Funzionano molto bene, ma hanno il difetto di inquinare dal principio la soluzione sgrassante con gli oli che essi rimuovono, in quanto li emulsionano internamente per evitare che possano depositarsi nuovamente sulla superficie sgrassata.

Dopo qualche tempo – a soluzione satura di oli – il verniciatore è costretto a smaltirli con spese non indifferenti e sostituirli con nuovi prodotti sgrassanti.

GLI SGRASSANTI NANOTECNOLOGICI

Gli innovativi sgrassanti nanotecnologici eliminano questi problemi, perché la loro formulazione non emulsiona i citati oli, ma li distribuisce immediatamente, dopo la rimozione, per diversità di peso specifico, sul pelo della soluzione, facilitando completamente la loro eliminazione dalla vasca di contenimento e mantenendo integro lo sgrassante nanotecnologico (fig. 1).

Questo sgrassante, prodotto dalla STS di Ravenna, contiene monomeri carbossilati che raggiungono sulla superficie lavata uno spessore di qualche nanometro, contribuendo a ridurre l’ossidazione nascente, qualora i manufatti sgrassati non vengano subito convertiti chimicamente con prodotti nanotecnologici oppure direttamente verniciati.

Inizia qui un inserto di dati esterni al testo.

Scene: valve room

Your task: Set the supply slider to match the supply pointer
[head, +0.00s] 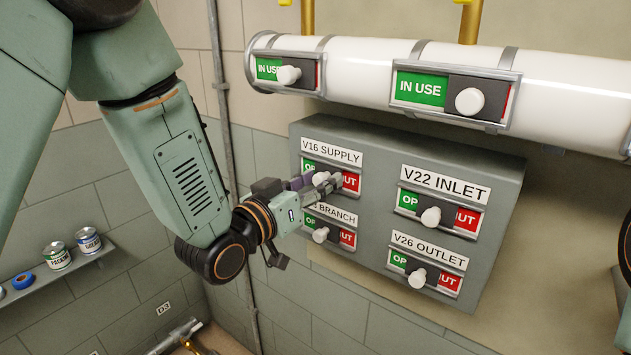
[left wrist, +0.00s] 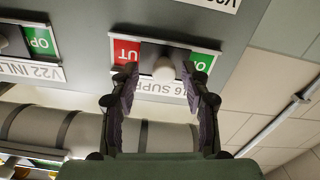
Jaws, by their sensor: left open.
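The V16 SUPPLY slider (head: 351,182) is at the top left of the grey panel, with a white knob between its green and red fields. My left gripper (head: 325,182) is at this slider and partly covers it. In the left wrist view, upside down, the knob (left wrist: 163,69) sits near the middle of the slot, with parts of both fields showing. My left gripper's fingers (left wrist: 159,78) are open, one on each side of the knob. Whether either finger touches it I cannot tell. No supply pointer can be made out. My right gripper is not in view.
The grey panel (head: 380,155) also bears the V22 INLET slider (head: 439,211), V26 OUTLET slider (head: 426,272) and a partly hidden BRANCH slider (head: 330,225). A white pipe (head: 365,75) with two IN USE sliders runs above. A shelf (head: 60,278) with cans is at left.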

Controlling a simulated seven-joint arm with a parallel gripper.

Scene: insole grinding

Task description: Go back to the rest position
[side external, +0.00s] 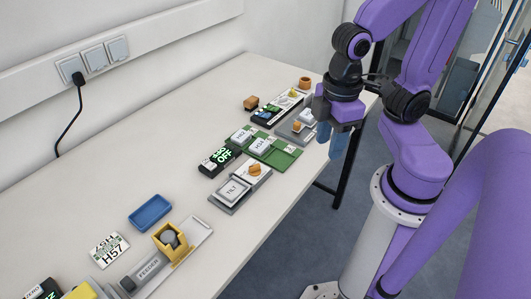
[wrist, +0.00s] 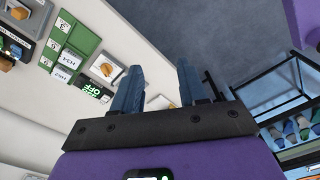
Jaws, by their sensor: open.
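My gripper (wrist: 157,90) shows in the wrist view with its two blue fingers apart and nothing between them. In the side external view my gripper (side external: 333,138) hangs at the right edge of the table, near the far end, with its fingers pointing down. It appears to be above or just beyond the table edge. The purple arm stands at the right on a white column.
The white table (side external: 110,185) carries a green tray (side external: 284,158), a blue tray (side external: 150,213), a yellow holder (side external: 170,240), a grey plate with a white block (side external: 234,190) and an H57 card (side external: 110,250). In the wrist view, a rack (wrist: 290,100) stands at the right.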

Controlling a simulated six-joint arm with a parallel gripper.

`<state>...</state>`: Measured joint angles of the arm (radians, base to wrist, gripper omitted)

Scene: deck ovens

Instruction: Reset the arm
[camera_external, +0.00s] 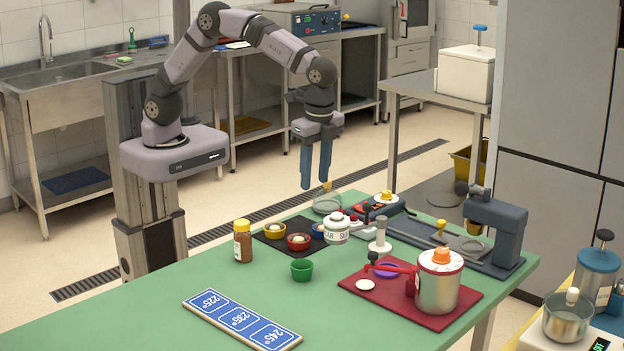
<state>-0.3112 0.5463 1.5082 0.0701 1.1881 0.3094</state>
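My gripper (316,166) hangs at the end of my arm and points down above the far edge of the green table (190,292). Its two blue fingers are close together, with a narrow gap between them, and nothing shows between them. A small glass dish with a yellowish knob (327,203) stands below the fingertips; the fingertips look apart from it.
On the table are a black mat with small bowls (299,242), a sugar jar (337,227), a brown bottle (243,241), a green cup (302,270), a blue number strip (240,319) and a red board (400,305) with a metal canister (438,281). The table's front left is clear.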

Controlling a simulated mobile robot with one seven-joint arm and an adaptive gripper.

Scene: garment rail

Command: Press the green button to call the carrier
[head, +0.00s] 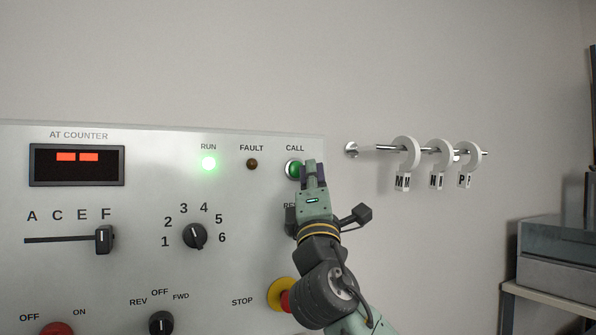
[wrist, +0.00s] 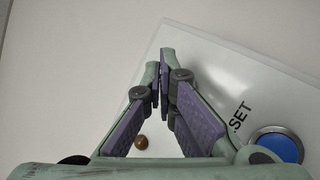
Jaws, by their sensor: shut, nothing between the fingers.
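The green button (head: 293,168) sits in a silver ring under the CALL label near the panel's upper right edge. My gripper (head: 312,166) is shut and empty in front of the panel. Its fingertips overlap the right side of the green button in the head view; whether they touch it I cannot tell. In the wrist view the shut fingertips (wrist: 163,58) point toward the panel's edge, and the green button is not visible there, probably hidden by the fingers. The green RUN lamp (head: 209,163) is lit. The FAULT lamp (head: 252,164) is dark. The counter (head: 76,165) shows two red bars.
A blue button (wrist: 280,145) is by the RESET label. The red STOP button (head: 285,297) on yellow is partly behind my arm. The panel also has a slider (head: 104,239) and a rotary dial (head: 195,236). Right of it, a wall rail (head: 380,148) holds three white tagged hooks (head: 408,152).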

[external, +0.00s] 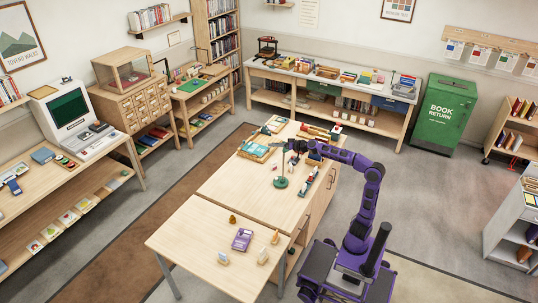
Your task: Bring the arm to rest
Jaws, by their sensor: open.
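My purple arm reaches left from my base over the central wooden table (222,185). My gripper (287,146) is a dark shape at the arm's end, above the far part of the table. It is open, and I see nothing held in it, though its fingers are very small in this view. A stack of books or papers with a teal edge (254,152) lies just left of my gripper. A green round-based stand (281,183) is below it on the table.
A lower table (190,245) in front holds a purple box (242,239) and several small figures. A tray of small items (308,181) lies along the right table edge. A green book return bin (441,115) stands at the back right. Open floor (420,190) lies right of my arm.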

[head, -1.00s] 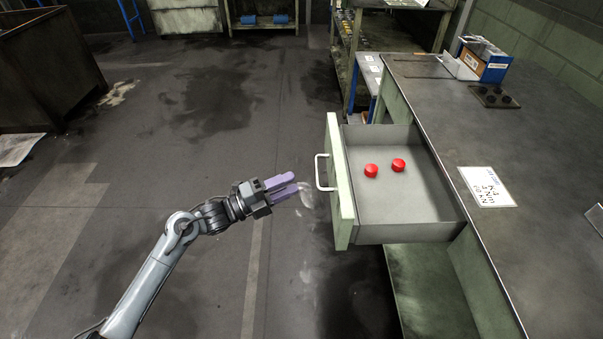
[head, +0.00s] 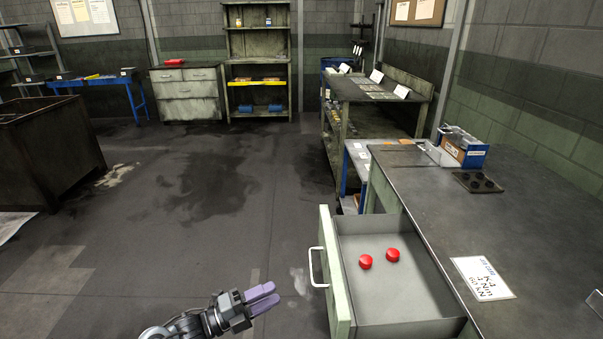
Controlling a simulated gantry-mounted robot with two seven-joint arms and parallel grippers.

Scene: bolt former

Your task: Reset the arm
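My left gripper (head: 266,297) is at the bottom of the head view, over the dark floor. Its two purple fingers point right and slightly up, with a narrow gap between them and nothing held. The gripper is apart from the white handle (head: 317,267) of the drawer, to its lower left. The drawer (head: 386,310) is pulled out of the bench, and two red round pieces, the left one (head: 365,262) and the right one (head: 393,255), lie inside it. Most of my left arm is below the picture's edge.
The workbench (head: 430,190) on the right carries a printed card (head: 484,279), a blue box (head: 464,150) and a dark plate with holes (head: 478,182). A dark bin (head: 50,150) stands at the left. The floor (head: 180,220) between is clear.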

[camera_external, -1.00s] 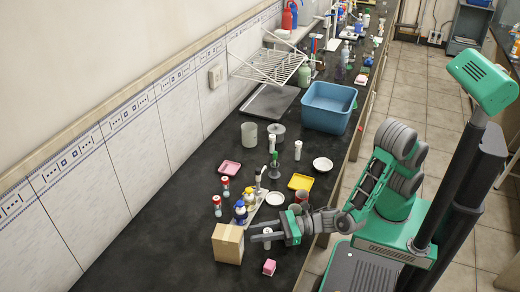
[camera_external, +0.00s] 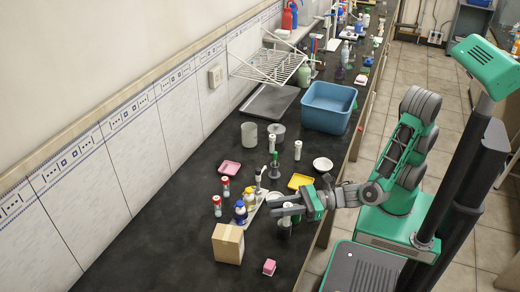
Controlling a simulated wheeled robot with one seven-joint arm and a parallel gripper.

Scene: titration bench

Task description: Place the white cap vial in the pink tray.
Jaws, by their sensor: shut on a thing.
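My gripper (camera_external: 285,212) is shut on the white cap vial (camera_external: 286,222), which shows small between and below the fingers near the bench's right edge. The fingers hide part of it, and I cannot tell whether its base touches the bench. The pink tray (camera_external: 229,168) lies flat and looks empty, up and to the left of my gripper, beyond the bottles.
Red-and-white vials (camera_external: 217,206) and a blue-capped bottle (camera_external: 240,213) stand between my gripper and the pink tray. A yellow tray (camera_external: 301,181) lies close behind. A cardboard box (camera_external: 228,243) and a pink block (camera_external: 269,267) stand nearer. The left bench area is clear.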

Il perfetto sgrassaggio ottenuto viene anche controllato direttamente nell’azienda che lo utilizza, come nel caso della società che vernicia scaffali in acciaio (fig. 2).

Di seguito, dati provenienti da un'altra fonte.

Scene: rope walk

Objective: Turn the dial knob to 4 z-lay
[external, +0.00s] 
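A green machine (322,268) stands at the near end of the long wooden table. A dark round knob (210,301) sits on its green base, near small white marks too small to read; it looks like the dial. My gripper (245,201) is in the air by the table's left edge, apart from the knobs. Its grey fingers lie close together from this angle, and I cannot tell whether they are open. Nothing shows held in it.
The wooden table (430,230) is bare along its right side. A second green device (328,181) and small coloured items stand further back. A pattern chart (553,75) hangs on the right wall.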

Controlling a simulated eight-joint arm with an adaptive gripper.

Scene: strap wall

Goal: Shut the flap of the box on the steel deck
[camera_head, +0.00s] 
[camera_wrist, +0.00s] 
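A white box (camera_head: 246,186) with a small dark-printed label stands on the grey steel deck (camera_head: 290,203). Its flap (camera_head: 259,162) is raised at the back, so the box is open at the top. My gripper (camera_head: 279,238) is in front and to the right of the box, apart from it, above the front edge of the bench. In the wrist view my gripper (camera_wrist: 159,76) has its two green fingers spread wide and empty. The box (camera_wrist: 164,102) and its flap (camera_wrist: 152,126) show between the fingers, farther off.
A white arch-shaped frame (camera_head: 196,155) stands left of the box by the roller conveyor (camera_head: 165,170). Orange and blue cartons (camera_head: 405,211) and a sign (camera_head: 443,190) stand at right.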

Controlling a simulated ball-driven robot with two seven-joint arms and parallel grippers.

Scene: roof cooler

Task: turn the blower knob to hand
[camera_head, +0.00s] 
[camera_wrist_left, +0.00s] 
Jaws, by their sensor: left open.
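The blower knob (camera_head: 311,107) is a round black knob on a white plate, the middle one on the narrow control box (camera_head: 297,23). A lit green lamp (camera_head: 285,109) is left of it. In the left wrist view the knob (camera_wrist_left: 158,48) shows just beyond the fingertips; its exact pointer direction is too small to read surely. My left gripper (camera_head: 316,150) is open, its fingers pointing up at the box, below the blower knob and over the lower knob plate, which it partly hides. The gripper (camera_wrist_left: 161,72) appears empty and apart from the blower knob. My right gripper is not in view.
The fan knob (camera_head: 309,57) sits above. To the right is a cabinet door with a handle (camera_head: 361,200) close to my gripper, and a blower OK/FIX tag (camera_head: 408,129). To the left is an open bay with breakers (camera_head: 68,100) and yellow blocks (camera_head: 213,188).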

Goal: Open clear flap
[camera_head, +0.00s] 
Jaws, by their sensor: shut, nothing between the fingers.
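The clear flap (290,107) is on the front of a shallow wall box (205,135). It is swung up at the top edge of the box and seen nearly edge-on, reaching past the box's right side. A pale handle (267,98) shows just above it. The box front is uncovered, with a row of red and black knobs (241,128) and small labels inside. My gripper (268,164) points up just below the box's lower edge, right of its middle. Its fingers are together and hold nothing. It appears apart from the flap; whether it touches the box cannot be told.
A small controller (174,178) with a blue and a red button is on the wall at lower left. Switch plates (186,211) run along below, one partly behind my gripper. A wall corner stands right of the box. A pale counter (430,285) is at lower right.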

Unitamente ai pezzi da sgrassare agganciati sulla linea (fig. 3), si posizionano lastrine di controllo, che servono per verificare l’aggrappaggio con il metodo dello strappo, del film di polveri epossipoliesteri applicato successivamente (75 kg, fig. 4). Il risultato non lascia dubbi: la pulizia della superficie del provino è totale in ogni punto.

La durata del bagno sgrassante va dai sei mesi ad un anno, dopodiché andrà sostituito.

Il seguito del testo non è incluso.